En ce qui me concerne, des dialogues insupportables de prétention, de vide, de néant, qui se croient existentiels, c’est du parler pour ne rien dire et surtout ne rien faire !
Comme le dit si bien une femme à son mari, ami de l’homme (Philippe Noiret) : « Ils parlent trop pour être heureux ».
Ils sont mariés depuis quatre ans et la femme (Sylvia Monfort) est déjà épuisée de se mariage : « Tu ne m’enlèveras pas de l’idée que notre amour a vieilli ».
Ils m’ont fait vieillir de 20 ans tant leurs récitations ont asséché mon énergie.
Oui récitations ! J’exagère à peine en reprenant à mon compte les mots de la réalisatrice : « Je voulais que les acteurs ne jouent pas ni n'expriment de sentiments, qu'ils soient là et qu'ils disent leur dialogue comme s'ils le lisaient. En fait, je pensais à des récitants de spectacles orientaux… »
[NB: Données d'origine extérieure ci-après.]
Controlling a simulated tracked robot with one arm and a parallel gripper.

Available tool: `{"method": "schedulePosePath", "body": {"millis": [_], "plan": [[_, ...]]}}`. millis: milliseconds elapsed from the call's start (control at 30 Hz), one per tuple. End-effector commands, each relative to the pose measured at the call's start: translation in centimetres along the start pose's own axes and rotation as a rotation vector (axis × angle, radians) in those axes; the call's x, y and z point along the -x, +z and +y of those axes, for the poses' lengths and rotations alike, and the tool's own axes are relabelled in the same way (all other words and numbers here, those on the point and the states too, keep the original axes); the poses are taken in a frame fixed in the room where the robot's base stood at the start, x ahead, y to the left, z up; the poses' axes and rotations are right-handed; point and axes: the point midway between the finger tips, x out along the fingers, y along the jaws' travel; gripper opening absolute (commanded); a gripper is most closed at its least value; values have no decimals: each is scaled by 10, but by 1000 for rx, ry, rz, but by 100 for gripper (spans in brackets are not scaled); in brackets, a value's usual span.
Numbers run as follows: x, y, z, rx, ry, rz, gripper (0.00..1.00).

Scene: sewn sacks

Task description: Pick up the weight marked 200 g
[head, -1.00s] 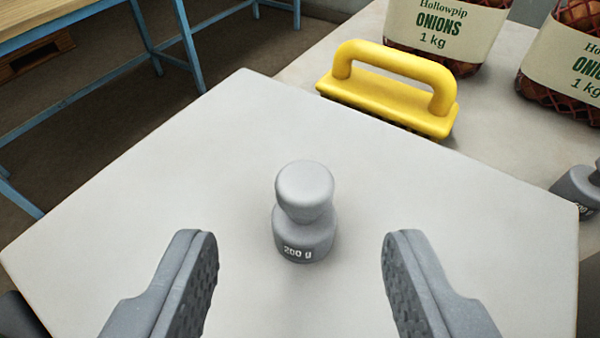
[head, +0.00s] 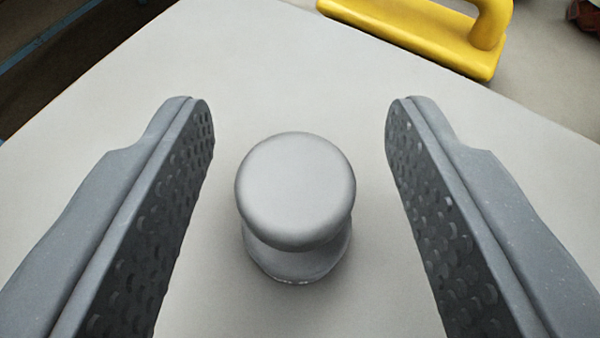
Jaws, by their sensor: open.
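The grey weight (head: 296,195) stands upright on a pale flat surface (head: 270,60), seen from above. Its round knob hides most of its base, and its 200 g marking is almost wholly hidden from this angle; it read 200 g in the earlier frame. My gripper (head: 299,105) is open, with one finger on each side of the weight. There is a clear gap between each finger and the weight, and neither touches it.
The pale surface around the weight is clear. Its far left edge drops to a dark floor. A dark red thing is cut off at the top right corner.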

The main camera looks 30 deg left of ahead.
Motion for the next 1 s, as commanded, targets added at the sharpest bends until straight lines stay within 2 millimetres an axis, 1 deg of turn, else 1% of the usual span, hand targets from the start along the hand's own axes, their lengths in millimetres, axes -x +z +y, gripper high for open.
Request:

Voilà le troisième film que je voie de la réalisatrice et suis rassuré sur mes impressions quant à sa direction d’acteurs :
« J'ai tourné La Pointe courte en muet. Les pêcheurs et leurs familles, acteurs improvisés, faisaient de leur mieux pour lire les dialogues, mais je ne savais pas encore « diriger » des non-professionnels (ni les pros, Noiret s'en est pas mal plaint)… C'est à Paris qu'il a fallu faire doubler, en post-synchro et après montage, les voix des pêcheurs par des comédiens méridionaux. »
Qu’elle se rassure après « Le bonheur » et « Les créatures », elle ne savait toujours pas diriger les non-professionnels !
Et je suis rassuré aussi de constater que Philippe Noiret, homme de théâtre à ce moment donné de sa vie, un de mes plus grands acteurs fétiches français ait déjà remarqué ce manque de direction.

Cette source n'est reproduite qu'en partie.